ハードトップとは直訳すれば「硬い屋根」。何に対して硬いのかというとソフトトップ、つまりオープンカーとなる。オープンカーの場合は当然Bピラーがなく、その点をモチーフにして、スチール製の屋根を採用しているので、ソフトトップに対してハードトップと呼ばれる。
日産車にはピラーレス車が多かった
冒頭でBピラーは隠れて外からはほぼ見えないようになっているハードトップが多いと紹介したが、自動車創成期は実際にBピラーがない車種もあった。とくに2ドアハードトップの場合はリヤドアがなく、ピラーがなくても構造的に問題になりにくいことから、後部の窓には前方の窓枠がないものも多かった。
さらに一時、日産がとくに力を入れていたのが、4ドアのピラーレスハードトップ。セドリック/グロリア、ローレル、そしてレストアで話題になったシーマなどで採用していて、日産らしさをアピールしていた。ちなみに後ろのドアはどうやって取り付けられているかというと、ドアの高さの支柱が立っていてそこに付けられていた。
当然のことながら、窓をすべて全開にすると、巨大な開口部が出現して開放感はかなりものだったし、さらにピラーや窓枠がないため、ボディ上部のスッキリとしたデザインが魅力だったりもした。
安全性の問題から減少傾向に……
ハードトップが衰退したのは、冒頭で触れたように、そもそものセダンやクーペが少なくなってしまったこともあるし、側方の衝突に対して弱いということもある。ちなみに伊藤かずえさんが愛車とするシーマのレストアでも、Bピラーがないことからリヤドアの建て付け調整に苦労したという。やはりドアまわりの剛性や車体強度に欠けてしまうのは仕方がないだろう。

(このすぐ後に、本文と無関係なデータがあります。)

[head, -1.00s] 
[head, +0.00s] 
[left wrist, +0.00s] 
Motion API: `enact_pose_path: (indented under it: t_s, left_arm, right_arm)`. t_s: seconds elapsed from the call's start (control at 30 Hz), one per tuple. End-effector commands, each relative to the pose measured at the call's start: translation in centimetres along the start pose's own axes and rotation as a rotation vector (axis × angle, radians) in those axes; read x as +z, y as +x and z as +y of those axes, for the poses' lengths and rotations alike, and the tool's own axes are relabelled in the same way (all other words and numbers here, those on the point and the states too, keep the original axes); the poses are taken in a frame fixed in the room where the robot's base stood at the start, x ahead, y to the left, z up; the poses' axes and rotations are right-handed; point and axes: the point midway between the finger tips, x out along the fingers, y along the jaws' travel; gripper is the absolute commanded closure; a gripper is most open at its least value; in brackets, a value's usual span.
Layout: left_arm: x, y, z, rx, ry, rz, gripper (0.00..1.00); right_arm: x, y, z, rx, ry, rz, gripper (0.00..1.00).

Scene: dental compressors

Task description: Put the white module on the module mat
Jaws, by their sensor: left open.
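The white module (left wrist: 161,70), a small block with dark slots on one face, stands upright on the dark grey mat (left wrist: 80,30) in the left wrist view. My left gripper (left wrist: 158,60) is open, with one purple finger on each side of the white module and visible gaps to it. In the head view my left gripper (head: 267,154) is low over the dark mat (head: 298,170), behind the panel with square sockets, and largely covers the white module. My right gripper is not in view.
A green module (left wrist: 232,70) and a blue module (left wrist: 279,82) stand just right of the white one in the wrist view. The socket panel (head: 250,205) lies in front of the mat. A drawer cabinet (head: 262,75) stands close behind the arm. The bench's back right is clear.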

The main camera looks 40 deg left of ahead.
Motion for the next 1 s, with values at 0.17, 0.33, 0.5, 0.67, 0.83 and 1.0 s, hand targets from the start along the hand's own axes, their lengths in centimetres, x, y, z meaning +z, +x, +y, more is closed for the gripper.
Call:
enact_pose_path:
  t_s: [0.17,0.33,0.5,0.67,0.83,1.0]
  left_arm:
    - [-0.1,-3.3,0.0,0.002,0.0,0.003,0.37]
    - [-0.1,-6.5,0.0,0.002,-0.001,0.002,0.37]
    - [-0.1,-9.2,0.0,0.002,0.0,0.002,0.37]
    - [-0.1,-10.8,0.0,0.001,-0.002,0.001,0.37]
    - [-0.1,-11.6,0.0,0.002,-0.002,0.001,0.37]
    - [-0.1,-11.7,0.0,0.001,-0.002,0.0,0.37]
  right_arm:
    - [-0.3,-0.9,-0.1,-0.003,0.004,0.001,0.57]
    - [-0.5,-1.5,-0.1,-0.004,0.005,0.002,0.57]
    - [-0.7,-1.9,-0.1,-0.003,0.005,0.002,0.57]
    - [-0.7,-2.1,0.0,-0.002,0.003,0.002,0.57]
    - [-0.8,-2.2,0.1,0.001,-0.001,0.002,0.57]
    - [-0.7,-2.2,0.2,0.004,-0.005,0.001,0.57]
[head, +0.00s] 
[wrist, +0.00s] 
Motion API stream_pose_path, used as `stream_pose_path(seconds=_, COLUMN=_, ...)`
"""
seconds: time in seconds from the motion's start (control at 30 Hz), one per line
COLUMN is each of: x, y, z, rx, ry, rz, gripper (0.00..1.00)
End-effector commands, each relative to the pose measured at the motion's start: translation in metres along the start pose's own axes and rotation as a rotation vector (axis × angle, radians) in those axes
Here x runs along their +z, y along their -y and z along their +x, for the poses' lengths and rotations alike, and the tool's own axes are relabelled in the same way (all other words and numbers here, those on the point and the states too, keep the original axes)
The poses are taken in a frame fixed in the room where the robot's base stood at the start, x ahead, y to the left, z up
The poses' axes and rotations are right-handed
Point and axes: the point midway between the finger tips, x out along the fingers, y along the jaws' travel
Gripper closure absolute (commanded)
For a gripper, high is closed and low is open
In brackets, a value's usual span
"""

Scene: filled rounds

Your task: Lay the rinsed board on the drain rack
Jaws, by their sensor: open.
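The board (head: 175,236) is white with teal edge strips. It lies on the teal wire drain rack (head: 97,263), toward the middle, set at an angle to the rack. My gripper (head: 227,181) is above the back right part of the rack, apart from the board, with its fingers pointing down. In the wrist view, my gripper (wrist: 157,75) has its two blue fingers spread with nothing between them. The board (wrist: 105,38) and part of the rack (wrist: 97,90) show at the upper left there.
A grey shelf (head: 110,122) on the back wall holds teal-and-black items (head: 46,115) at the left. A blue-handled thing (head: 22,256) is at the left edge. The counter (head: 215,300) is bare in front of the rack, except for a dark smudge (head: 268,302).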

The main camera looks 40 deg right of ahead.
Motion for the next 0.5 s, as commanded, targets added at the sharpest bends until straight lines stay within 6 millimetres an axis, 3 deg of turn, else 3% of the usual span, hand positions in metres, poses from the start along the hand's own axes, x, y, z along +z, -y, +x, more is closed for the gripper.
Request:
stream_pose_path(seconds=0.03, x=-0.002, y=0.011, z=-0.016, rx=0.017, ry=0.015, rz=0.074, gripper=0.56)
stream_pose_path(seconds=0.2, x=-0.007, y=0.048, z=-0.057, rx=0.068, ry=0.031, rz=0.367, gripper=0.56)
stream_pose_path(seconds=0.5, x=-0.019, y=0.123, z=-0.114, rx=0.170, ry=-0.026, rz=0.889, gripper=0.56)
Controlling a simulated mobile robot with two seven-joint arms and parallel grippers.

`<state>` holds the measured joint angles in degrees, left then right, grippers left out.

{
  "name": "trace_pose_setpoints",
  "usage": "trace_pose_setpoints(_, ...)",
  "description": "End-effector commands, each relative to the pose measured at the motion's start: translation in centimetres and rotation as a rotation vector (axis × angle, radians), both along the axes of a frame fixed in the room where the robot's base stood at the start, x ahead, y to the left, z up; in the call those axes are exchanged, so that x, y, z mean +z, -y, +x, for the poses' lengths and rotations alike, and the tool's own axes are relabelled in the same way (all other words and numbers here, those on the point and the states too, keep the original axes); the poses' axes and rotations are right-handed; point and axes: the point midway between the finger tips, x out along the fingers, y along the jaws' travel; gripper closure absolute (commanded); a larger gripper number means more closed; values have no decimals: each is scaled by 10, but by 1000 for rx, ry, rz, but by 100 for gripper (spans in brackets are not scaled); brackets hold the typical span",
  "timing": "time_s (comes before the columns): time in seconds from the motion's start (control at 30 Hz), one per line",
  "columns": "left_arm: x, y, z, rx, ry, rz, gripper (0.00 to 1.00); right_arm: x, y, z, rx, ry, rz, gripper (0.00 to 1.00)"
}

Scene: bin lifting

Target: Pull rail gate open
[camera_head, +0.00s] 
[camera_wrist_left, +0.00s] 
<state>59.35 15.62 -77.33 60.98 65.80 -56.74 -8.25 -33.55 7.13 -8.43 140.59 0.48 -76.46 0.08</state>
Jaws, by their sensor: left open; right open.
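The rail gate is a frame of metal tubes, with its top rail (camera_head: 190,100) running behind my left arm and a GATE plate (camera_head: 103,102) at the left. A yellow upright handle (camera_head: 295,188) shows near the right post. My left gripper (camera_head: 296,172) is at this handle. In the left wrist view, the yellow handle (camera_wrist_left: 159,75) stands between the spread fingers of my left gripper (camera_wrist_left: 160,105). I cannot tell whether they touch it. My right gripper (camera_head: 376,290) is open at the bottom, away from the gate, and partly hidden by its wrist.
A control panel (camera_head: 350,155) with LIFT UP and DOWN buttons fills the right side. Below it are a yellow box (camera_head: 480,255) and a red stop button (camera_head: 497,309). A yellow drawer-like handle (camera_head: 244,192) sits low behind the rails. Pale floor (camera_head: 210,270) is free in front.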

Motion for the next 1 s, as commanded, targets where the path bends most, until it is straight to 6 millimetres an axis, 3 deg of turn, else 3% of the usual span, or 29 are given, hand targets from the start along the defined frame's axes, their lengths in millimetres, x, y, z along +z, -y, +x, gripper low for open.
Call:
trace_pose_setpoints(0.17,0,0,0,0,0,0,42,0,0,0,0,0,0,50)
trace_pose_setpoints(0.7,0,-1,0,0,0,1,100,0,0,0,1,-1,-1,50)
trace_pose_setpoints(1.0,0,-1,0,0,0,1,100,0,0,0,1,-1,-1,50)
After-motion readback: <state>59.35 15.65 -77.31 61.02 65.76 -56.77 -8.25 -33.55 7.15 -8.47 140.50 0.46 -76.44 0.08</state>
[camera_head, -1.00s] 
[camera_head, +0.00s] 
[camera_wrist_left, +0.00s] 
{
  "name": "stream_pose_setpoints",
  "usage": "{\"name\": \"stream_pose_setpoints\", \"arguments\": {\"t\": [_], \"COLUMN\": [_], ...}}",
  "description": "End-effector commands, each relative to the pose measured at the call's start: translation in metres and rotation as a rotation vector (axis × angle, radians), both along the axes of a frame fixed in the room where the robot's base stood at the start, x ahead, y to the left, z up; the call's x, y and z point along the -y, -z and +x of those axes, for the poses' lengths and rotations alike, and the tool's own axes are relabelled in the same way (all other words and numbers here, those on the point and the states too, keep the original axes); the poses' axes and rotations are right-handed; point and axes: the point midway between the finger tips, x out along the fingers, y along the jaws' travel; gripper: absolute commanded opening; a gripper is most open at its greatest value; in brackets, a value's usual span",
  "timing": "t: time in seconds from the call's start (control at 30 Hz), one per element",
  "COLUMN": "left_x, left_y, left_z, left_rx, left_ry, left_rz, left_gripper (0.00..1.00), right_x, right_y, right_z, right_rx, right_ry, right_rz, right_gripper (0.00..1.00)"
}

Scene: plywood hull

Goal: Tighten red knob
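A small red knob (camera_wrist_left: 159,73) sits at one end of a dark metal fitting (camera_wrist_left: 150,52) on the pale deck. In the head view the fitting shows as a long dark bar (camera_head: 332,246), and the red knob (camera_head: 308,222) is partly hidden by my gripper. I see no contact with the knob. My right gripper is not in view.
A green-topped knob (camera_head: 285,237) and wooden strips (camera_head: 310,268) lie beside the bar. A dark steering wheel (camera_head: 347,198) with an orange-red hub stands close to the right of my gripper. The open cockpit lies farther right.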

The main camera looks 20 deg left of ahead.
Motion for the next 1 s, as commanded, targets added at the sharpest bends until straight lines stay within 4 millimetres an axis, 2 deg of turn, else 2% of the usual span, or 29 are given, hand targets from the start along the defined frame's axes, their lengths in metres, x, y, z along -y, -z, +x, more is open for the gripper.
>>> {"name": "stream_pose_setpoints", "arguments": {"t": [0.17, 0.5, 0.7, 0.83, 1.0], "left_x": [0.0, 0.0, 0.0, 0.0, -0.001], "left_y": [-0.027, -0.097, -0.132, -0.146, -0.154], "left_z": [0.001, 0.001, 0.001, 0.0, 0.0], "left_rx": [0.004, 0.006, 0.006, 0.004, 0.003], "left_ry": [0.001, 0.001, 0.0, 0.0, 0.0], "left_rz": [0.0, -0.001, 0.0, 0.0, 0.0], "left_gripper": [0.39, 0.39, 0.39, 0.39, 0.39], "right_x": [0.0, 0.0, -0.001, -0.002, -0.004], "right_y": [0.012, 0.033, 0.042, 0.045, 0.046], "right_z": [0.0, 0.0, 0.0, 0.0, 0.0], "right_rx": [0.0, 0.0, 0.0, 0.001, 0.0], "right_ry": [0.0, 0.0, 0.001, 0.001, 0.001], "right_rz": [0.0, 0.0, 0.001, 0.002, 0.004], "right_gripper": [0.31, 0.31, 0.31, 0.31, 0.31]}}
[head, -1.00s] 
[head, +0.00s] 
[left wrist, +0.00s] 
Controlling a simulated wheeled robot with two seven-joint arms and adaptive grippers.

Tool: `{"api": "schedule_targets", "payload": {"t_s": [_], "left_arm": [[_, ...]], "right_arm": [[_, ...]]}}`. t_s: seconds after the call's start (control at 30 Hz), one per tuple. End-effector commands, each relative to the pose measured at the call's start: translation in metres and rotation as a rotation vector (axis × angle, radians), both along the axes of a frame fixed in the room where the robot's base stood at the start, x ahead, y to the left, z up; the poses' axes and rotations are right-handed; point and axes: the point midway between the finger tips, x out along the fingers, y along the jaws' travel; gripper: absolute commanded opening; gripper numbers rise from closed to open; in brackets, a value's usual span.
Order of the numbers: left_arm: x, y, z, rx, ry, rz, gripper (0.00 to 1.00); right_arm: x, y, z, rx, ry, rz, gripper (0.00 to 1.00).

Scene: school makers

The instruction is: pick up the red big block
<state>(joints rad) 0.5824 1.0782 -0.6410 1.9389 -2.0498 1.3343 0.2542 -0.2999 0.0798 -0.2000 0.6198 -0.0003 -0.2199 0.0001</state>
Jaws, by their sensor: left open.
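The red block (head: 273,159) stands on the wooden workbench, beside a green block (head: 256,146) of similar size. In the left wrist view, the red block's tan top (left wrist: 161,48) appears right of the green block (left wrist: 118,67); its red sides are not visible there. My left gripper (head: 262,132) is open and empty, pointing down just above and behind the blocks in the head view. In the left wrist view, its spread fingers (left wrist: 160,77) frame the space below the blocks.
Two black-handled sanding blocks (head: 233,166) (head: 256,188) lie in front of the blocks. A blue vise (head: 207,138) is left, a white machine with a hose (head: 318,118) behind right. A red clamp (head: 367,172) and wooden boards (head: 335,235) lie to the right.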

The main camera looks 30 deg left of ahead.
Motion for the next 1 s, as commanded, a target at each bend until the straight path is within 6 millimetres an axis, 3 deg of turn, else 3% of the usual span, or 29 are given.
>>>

ただ、軽のハイトワゴンにはドアのロック方法を工夫することで、Bピラーレスを実現しているモデルもある。軽ハイトワゴンの場合はスタイリング重視ではなく、乗降性重視でBピラーレスに需要がある。つまり、需要があればメーカーは開発もしアップデートもするわけだから、スタイリング重視のセダンの需要がなくなってしまったことが、セダンのハードトップが減少した最大の理由なのかもしれない。